Abortion advocates must agree that abortion at every stage of pregnancy should be made a criminal offense, with exceptions to preserve the life of the mother.  In only this instance, abortion is saving one life instead of losing two.  This is the standard historical position and it is consistent with the pro-life position that life begins at conception and the taking of that life during any stage of pregnancy is wrong.

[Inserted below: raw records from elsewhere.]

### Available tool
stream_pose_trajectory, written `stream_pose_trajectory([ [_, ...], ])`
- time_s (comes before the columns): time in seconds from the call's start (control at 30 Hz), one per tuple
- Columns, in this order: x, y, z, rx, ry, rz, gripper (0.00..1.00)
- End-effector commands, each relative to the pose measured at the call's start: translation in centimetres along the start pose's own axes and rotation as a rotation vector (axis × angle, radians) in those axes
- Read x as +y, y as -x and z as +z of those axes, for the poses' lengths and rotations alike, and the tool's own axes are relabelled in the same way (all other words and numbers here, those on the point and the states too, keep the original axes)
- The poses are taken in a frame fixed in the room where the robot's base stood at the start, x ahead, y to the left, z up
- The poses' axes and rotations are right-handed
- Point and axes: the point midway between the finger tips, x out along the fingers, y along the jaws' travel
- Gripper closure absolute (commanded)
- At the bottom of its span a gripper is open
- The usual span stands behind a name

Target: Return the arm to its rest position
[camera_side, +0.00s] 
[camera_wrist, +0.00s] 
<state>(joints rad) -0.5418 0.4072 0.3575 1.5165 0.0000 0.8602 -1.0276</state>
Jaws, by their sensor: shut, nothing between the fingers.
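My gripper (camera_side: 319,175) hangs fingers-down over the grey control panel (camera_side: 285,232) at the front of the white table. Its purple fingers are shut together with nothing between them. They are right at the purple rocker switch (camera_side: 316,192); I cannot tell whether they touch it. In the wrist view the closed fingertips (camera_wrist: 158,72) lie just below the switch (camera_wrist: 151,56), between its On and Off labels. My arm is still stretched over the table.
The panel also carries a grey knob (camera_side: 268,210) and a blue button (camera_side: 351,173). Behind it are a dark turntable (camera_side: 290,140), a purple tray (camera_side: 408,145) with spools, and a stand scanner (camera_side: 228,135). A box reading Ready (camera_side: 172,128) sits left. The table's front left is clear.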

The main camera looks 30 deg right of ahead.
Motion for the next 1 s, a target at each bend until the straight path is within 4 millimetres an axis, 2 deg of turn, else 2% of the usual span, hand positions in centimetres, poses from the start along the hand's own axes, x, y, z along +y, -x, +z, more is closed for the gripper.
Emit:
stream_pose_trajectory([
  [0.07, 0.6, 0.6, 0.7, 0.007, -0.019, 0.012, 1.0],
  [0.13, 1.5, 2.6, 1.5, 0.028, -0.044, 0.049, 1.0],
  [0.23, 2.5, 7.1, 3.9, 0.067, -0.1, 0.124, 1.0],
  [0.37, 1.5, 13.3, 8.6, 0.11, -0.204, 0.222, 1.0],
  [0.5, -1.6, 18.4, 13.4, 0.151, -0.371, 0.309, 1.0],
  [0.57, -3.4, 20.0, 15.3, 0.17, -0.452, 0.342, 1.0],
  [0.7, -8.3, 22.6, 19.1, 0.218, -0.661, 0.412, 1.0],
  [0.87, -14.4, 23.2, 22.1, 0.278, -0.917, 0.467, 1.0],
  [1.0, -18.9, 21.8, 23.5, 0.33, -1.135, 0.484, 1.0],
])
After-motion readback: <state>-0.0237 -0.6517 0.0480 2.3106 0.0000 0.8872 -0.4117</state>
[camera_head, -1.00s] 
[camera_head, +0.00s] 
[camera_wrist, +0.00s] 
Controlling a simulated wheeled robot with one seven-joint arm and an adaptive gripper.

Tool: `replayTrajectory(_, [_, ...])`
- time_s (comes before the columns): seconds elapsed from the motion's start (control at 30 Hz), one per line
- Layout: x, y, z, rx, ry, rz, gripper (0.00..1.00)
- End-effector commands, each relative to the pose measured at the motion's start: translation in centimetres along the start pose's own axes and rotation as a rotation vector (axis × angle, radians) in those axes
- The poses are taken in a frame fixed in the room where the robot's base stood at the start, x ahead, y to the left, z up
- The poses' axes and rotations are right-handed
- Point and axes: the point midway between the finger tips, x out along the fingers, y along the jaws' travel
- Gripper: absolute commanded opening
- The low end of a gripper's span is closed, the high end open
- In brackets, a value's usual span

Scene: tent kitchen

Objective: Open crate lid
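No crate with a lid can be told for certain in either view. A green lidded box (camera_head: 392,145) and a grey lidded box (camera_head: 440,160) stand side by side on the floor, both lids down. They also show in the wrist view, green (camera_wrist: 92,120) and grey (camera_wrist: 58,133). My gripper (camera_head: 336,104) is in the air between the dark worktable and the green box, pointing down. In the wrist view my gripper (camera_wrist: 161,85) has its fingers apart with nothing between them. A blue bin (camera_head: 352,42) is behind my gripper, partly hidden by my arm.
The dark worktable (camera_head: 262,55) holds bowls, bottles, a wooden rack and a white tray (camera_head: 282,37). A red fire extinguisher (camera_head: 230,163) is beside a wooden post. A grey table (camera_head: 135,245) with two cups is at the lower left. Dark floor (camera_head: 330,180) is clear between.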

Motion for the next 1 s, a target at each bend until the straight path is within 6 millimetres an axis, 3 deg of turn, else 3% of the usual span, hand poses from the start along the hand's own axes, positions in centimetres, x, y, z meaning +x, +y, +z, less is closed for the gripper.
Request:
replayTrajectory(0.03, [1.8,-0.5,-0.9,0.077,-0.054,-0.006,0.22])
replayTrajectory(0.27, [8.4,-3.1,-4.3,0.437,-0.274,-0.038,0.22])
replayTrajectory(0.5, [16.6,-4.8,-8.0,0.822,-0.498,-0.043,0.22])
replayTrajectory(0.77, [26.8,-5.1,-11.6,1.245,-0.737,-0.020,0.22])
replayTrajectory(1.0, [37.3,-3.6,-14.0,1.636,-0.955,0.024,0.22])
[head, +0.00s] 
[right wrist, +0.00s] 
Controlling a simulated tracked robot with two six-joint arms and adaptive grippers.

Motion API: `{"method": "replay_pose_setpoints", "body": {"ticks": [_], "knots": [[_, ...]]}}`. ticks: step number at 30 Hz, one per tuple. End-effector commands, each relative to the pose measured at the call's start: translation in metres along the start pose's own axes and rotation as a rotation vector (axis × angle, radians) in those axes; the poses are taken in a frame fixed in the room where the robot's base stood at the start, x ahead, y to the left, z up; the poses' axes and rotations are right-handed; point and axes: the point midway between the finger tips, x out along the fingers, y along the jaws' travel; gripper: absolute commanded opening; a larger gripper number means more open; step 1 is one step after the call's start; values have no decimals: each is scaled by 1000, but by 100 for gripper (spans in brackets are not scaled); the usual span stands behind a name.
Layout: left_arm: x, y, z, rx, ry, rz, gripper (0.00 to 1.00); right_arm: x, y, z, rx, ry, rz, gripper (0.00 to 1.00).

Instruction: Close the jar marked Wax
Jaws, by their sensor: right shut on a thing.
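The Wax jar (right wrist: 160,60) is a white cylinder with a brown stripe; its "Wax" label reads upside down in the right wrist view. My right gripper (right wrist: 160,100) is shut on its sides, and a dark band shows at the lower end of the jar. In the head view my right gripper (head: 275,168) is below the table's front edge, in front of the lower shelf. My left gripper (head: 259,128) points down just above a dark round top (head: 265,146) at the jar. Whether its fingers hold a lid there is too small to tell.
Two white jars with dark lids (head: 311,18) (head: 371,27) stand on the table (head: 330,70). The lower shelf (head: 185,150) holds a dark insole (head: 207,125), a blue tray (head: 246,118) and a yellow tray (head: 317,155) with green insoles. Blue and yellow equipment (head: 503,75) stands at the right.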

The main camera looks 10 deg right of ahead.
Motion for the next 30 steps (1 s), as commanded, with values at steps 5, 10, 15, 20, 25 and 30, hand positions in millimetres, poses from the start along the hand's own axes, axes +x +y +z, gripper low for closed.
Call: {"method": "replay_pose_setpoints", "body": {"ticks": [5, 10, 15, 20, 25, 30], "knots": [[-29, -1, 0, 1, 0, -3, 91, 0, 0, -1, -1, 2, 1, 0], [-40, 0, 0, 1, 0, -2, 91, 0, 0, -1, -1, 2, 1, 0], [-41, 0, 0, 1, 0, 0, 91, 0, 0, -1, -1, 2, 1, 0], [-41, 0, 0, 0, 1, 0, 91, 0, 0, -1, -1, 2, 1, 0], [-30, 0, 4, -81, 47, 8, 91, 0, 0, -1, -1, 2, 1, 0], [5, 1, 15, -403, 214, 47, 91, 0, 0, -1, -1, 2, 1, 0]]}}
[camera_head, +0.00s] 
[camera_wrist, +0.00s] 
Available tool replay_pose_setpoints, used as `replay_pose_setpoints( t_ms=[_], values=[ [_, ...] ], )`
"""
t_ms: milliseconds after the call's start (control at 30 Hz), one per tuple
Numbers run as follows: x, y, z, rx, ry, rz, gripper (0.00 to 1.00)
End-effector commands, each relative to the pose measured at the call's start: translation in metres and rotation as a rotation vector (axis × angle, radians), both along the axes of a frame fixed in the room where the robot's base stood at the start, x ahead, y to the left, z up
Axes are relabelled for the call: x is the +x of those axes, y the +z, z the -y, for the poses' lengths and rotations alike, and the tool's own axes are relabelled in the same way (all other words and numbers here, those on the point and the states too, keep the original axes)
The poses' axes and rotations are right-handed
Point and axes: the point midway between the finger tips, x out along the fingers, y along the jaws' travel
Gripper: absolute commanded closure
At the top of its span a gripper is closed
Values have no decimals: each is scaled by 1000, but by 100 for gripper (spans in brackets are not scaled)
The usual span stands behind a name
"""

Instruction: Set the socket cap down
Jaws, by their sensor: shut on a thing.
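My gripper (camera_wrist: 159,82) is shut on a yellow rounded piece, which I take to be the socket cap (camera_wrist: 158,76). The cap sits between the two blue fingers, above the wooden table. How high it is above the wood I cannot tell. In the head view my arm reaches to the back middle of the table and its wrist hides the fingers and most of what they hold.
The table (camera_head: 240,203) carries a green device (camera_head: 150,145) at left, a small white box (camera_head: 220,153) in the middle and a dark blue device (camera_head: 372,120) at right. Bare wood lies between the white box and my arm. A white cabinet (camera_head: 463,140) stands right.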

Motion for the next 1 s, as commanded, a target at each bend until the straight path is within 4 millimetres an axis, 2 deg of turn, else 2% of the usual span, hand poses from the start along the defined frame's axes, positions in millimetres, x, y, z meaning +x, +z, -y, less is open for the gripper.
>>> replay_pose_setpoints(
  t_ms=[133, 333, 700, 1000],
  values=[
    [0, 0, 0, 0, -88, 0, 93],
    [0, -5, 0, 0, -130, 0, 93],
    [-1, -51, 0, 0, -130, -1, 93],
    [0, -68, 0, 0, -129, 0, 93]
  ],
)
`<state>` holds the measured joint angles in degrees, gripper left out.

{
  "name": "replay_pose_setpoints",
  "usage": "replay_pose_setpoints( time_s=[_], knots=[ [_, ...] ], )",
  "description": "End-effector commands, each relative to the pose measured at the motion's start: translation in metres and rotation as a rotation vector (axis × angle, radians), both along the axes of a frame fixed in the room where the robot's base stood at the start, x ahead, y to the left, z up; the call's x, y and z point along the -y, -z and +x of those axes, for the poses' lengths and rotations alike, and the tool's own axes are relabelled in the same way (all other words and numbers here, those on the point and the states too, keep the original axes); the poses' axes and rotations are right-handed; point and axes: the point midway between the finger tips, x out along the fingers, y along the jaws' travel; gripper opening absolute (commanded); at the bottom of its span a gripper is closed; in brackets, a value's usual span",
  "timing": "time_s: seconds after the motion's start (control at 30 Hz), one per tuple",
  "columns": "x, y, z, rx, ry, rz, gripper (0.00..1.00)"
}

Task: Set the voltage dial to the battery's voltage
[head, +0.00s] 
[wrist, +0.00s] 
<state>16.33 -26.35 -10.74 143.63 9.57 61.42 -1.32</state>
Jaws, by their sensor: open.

And though there are many “good reasons” why people would consider abortion, there are also many ” good reasons” people cheat, steal, and murder.  Yet, when they are caught in their offense, regardless of the reason, the thief and the murderer still have their day in court.  As well, murder was made illegal near the beginning of human history, yet thousands each year choose to disobey both the divine and earthly statutes ~ they break the command “Do Not Murder.”  The same will be true of abortion.  Even though there would be those who would still commit abortion, if they are caught, abortionists should have their day in court.

Society cannot agree at what point in human development we “become” human or we are made “alive.”  Therefore, to avert falling into moral error and unwittingly destroying innocent human life, the safest practice and method to end a pregnancy is through a process called birth.  More often than not, birth terminates a pregnancy without ending a life.

Abortion abolitionists, do not back down from the question of how abortion should be punished.  We are armed with grace, mercy, truth, compassion, and love.  God created us all in his image, and in his likeness (Gen. 1:27).

Abortion is the civil rights issue of the 21st century.  As with other groups in the past that have gained their rights and freedoms, it’s up to us who have a voice to speak on behalf of those who do not.  Freedom was never won without a fight!  Let us abolish the evil practice of abortion.